Records excerpted from a collection:
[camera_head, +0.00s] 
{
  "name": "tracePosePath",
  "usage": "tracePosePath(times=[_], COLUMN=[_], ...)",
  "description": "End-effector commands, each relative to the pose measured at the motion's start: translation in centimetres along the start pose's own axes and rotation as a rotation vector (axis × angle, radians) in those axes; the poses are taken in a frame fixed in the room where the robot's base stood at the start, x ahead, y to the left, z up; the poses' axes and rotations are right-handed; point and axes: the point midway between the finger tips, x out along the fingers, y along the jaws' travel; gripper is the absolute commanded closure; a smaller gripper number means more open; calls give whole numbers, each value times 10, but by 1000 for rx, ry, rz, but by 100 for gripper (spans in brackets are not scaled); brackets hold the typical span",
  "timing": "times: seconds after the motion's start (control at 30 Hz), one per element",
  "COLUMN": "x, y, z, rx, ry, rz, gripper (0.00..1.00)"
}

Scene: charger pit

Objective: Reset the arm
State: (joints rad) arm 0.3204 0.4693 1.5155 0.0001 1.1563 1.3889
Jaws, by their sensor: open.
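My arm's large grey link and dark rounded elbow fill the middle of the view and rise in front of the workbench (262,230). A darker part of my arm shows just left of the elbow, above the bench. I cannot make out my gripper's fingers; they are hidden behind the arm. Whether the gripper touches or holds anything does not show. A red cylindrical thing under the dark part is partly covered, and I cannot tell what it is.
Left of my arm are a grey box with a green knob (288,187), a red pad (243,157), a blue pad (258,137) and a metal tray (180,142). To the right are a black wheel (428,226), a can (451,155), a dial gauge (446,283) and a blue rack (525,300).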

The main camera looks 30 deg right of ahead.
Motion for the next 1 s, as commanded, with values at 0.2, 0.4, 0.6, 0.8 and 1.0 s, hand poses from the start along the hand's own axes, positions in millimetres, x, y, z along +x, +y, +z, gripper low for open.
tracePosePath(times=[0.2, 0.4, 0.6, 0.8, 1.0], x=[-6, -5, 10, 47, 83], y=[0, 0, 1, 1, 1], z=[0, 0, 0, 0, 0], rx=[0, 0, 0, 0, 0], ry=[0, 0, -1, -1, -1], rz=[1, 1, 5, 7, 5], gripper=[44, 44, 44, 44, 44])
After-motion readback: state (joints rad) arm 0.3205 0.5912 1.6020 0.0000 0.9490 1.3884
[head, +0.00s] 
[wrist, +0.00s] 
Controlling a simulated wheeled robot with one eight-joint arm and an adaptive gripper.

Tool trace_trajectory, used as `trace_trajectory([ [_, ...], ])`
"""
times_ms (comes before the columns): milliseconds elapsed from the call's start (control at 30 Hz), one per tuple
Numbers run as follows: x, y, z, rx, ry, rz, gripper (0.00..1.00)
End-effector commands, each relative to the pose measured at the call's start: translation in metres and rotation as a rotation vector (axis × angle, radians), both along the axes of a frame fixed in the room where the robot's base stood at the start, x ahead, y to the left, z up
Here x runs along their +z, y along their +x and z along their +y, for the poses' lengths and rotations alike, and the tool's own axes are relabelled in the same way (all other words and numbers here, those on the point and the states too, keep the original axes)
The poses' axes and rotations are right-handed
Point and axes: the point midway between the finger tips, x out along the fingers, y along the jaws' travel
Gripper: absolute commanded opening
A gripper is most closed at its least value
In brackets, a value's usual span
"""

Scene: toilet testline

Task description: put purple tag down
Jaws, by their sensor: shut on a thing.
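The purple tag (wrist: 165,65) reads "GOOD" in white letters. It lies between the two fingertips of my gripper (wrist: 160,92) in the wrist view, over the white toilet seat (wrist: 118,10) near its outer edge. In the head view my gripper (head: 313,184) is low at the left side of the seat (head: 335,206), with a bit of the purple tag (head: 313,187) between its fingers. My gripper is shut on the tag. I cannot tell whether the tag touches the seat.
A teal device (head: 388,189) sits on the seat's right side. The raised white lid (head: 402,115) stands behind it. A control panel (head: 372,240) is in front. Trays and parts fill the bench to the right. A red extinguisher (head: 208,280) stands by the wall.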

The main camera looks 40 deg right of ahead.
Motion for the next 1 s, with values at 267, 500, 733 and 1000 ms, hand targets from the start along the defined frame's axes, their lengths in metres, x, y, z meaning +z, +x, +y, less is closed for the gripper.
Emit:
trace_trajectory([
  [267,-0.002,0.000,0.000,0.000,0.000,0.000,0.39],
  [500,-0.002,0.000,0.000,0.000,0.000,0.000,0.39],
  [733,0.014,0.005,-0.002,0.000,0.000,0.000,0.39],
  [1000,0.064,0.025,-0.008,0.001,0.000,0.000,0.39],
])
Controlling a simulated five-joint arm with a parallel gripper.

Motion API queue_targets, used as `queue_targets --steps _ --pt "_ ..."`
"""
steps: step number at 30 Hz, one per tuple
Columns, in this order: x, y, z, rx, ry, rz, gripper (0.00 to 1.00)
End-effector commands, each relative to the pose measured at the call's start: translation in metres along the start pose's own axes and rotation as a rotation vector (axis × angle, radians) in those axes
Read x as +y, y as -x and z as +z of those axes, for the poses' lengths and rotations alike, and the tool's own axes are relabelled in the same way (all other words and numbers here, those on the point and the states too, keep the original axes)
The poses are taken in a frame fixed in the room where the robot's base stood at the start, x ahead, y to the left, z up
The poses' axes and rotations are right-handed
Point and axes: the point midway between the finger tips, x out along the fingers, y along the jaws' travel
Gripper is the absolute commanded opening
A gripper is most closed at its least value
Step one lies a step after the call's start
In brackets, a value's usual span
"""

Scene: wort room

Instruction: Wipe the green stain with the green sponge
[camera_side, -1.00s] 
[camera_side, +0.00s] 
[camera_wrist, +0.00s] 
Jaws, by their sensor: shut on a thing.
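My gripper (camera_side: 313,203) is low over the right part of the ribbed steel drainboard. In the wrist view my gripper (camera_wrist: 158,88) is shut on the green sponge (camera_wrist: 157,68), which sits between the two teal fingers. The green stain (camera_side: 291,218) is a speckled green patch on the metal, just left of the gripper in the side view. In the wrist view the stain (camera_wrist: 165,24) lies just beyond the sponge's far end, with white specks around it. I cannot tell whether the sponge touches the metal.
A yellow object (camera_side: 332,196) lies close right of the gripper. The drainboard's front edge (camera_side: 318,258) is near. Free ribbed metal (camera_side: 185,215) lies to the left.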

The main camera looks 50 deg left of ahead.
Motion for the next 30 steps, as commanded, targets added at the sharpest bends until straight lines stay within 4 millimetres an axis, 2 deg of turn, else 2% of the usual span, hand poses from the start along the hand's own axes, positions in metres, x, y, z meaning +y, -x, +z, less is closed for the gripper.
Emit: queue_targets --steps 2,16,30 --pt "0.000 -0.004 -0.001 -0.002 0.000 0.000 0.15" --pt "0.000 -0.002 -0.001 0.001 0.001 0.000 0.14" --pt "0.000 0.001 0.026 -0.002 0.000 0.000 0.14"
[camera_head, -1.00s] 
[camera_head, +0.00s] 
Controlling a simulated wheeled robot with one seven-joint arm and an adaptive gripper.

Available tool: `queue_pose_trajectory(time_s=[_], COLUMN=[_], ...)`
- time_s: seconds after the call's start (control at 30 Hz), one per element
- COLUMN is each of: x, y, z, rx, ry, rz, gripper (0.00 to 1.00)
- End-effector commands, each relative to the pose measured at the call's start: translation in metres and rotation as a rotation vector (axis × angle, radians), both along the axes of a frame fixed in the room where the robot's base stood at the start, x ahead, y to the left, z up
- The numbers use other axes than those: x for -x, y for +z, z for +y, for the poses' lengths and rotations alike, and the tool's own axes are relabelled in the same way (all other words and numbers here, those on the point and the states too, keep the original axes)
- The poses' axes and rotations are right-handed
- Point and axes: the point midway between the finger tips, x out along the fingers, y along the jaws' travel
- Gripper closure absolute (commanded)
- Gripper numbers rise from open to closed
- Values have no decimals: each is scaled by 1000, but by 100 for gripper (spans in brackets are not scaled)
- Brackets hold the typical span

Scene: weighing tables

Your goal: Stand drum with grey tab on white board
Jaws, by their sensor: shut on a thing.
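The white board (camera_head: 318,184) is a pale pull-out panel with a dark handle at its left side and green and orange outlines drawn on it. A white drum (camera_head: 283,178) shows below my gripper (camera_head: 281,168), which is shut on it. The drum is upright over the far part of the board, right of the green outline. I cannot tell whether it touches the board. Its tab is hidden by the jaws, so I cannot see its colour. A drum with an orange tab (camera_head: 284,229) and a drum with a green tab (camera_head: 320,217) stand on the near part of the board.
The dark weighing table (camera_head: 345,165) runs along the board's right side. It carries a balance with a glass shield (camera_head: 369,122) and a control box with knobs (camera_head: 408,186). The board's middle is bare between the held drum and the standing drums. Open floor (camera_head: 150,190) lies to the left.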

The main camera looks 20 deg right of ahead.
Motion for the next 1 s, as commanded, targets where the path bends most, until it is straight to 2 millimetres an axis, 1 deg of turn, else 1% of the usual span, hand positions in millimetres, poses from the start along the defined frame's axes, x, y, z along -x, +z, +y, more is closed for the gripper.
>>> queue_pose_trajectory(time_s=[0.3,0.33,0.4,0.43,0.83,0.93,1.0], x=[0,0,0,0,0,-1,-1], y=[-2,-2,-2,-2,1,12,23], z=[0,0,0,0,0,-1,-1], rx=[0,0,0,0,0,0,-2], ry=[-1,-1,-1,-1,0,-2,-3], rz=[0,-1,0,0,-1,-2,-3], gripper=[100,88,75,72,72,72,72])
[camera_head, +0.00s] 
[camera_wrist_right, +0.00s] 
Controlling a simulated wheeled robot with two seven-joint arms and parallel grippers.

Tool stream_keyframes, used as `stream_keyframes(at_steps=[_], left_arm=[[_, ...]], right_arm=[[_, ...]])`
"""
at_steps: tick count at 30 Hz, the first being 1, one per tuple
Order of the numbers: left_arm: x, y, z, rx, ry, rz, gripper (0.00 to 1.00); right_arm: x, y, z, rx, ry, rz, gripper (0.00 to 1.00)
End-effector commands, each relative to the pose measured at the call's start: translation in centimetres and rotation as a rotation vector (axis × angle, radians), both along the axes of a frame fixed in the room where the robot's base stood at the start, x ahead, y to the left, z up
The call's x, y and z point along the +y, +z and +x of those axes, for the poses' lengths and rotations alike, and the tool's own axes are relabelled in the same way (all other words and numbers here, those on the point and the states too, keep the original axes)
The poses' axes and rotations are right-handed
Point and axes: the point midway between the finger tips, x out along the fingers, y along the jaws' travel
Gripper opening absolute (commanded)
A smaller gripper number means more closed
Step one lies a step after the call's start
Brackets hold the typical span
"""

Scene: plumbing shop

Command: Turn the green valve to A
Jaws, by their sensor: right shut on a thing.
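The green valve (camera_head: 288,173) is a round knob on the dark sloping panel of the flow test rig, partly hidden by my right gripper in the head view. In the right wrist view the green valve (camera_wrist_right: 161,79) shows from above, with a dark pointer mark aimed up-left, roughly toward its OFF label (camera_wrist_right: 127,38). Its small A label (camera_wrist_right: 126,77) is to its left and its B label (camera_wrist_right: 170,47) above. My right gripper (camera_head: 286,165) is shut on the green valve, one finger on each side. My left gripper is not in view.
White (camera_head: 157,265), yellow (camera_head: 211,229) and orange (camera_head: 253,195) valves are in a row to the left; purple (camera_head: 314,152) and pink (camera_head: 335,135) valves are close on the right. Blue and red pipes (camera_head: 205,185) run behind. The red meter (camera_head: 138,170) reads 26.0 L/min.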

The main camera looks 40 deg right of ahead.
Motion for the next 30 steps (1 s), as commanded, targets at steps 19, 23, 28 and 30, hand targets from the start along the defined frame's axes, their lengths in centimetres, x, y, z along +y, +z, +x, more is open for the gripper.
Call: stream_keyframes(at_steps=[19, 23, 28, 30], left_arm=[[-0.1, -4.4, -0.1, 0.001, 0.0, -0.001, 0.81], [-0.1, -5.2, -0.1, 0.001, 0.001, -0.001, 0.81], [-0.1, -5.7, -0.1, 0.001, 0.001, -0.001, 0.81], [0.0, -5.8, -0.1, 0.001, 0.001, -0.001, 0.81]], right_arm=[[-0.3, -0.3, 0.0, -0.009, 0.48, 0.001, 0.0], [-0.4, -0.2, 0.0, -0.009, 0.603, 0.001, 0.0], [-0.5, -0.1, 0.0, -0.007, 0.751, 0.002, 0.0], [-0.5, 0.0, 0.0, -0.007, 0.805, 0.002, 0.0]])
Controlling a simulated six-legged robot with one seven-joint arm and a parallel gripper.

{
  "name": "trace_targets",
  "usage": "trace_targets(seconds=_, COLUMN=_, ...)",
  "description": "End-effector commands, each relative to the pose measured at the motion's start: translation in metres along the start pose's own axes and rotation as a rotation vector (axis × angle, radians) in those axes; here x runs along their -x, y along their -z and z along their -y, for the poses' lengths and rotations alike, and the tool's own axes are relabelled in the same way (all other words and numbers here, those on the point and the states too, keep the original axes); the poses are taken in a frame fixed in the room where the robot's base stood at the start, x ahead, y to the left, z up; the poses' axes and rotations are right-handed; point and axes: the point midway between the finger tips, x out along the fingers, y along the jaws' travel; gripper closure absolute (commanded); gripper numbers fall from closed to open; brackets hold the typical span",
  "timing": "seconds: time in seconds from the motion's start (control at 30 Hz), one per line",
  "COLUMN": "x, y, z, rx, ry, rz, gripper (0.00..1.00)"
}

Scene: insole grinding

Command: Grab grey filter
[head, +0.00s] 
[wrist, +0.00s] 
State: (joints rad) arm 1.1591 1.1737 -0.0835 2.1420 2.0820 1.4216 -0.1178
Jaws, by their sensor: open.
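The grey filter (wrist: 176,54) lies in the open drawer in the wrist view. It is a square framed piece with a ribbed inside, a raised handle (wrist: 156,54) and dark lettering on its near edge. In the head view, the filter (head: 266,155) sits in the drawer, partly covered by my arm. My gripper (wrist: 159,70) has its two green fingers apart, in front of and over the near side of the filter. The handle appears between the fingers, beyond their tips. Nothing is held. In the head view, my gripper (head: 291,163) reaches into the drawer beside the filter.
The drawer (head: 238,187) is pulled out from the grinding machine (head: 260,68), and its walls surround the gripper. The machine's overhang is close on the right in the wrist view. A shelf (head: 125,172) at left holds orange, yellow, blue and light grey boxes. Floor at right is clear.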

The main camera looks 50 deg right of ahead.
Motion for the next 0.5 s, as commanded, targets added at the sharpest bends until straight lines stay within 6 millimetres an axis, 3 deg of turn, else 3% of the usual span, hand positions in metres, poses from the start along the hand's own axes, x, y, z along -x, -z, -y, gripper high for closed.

Task prompt:
Return all lines containing "smaller".

Expected output:
  "description": "End-effector commands, each relative to the pose measured at the motion's start: translation in centimetres along the start pose's own axes and rotation as a rotation vector (axis × angle, radians) in those axes; the poses are taken in a frame fixed in the room where the robot's base stood at the start, x ahead, y to the left, z up; the poses' axes and rotations are right-handed; point and axes: the point midway between the finger tips, x out along the fingers, y along the jaws' travel; gripper is the absolute commanded closure; a smaller gripper number means more open; calls give whole numbers, each value times 10, but by 1000 for rx, ry, rz, but by 100 for gripper (spans in brackets are not scaled); brackets hold the typical span",
A smaller gripper number means more closed

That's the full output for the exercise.